━━━━━ Dataset excerpts ━━━━━
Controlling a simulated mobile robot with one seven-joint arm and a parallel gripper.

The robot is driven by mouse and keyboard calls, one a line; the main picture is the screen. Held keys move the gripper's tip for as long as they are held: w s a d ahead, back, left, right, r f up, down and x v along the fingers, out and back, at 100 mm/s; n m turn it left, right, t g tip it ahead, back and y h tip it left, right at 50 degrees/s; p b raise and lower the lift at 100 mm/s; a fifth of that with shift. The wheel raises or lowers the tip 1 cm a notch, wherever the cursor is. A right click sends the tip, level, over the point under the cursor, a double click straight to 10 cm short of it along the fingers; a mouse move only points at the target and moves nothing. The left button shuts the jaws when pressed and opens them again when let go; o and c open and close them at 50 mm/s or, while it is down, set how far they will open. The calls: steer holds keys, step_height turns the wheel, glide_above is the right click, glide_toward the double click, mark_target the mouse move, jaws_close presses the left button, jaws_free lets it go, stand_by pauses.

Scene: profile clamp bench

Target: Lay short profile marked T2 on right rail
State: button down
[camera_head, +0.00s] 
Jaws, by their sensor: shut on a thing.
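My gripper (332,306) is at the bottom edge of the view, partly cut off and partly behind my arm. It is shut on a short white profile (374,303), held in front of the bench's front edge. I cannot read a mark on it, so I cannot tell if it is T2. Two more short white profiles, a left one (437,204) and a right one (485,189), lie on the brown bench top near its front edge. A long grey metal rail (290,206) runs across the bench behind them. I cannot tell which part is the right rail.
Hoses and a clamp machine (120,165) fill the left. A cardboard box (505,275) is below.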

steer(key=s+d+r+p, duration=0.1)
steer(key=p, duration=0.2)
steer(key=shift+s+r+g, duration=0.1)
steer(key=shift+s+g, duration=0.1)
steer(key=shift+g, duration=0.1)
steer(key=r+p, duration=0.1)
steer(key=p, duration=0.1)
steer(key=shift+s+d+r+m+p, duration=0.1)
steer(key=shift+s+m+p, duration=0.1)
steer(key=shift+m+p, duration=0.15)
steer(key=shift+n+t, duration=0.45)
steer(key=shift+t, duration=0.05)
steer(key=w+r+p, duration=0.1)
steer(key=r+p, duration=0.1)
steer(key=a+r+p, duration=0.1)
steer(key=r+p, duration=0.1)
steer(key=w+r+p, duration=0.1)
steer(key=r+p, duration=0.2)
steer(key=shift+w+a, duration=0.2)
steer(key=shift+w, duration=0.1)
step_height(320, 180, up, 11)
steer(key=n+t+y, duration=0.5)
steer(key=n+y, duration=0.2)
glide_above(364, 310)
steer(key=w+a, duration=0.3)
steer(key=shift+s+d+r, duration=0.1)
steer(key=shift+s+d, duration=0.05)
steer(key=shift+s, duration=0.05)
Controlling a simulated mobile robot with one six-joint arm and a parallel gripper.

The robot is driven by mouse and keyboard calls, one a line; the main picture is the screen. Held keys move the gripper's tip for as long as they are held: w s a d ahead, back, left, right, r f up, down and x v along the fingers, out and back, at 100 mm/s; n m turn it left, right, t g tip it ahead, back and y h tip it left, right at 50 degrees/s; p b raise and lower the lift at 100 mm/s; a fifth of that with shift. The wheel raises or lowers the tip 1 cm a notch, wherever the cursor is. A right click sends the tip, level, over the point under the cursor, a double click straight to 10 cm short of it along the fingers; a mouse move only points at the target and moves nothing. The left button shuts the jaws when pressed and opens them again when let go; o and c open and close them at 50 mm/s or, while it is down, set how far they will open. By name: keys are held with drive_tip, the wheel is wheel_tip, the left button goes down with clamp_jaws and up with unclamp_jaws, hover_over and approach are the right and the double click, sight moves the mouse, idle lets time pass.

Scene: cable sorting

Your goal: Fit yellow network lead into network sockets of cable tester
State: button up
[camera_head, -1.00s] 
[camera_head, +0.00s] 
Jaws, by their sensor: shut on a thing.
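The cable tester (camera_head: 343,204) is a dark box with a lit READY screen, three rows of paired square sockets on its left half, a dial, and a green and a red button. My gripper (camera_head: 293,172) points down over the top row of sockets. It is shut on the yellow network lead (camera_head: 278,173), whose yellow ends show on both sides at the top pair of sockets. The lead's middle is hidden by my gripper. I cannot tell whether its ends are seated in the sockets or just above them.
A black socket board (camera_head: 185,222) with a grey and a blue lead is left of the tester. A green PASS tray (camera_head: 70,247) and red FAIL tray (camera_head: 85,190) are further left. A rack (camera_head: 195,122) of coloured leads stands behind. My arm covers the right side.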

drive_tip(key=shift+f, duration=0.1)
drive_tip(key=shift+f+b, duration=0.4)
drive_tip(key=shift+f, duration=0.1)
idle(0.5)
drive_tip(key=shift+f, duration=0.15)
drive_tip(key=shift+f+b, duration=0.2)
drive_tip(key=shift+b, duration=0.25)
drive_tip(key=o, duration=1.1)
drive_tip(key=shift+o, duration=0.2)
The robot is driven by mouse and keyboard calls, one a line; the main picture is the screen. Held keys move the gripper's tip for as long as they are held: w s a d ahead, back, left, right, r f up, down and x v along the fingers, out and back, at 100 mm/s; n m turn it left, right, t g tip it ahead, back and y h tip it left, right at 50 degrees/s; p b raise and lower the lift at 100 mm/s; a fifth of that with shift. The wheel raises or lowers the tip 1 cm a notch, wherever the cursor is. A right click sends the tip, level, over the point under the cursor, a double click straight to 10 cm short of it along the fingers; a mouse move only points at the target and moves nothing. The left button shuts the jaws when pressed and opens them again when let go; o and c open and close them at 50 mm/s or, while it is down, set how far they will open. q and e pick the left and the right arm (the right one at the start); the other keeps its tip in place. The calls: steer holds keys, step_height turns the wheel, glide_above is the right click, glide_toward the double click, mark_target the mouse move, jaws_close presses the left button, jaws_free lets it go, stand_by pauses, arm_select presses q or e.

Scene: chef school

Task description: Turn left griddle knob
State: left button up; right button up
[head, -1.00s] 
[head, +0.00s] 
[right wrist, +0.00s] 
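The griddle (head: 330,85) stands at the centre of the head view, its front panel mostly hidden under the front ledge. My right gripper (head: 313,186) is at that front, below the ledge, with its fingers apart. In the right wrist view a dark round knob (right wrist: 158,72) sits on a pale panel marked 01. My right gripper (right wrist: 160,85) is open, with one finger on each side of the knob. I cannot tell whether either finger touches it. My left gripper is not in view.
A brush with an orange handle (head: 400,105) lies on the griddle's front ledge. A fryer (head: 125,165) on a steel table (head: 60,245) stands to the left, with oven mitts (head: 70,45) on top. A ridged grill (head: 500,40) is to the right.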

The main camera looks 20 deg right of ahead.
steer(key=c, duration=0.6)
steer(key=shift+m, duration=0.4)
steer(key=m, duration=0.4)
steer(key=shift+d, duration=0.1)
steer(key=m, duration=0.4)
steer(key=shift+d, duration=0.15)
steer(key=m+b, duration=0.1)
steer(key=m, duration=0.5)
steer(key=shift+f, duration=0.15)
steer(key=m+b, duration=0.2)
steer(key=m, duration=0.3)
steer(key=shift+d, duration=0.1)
━━━━━
What the task asks | Filter for "parallel". Return all lines that hold it.

Worked solution |
Controlling a simulated mobile robot with one seven-joint arm and a parallel gripper.
Controlling a simulated mobile robot with one six-joint arm and a parallel gripper.

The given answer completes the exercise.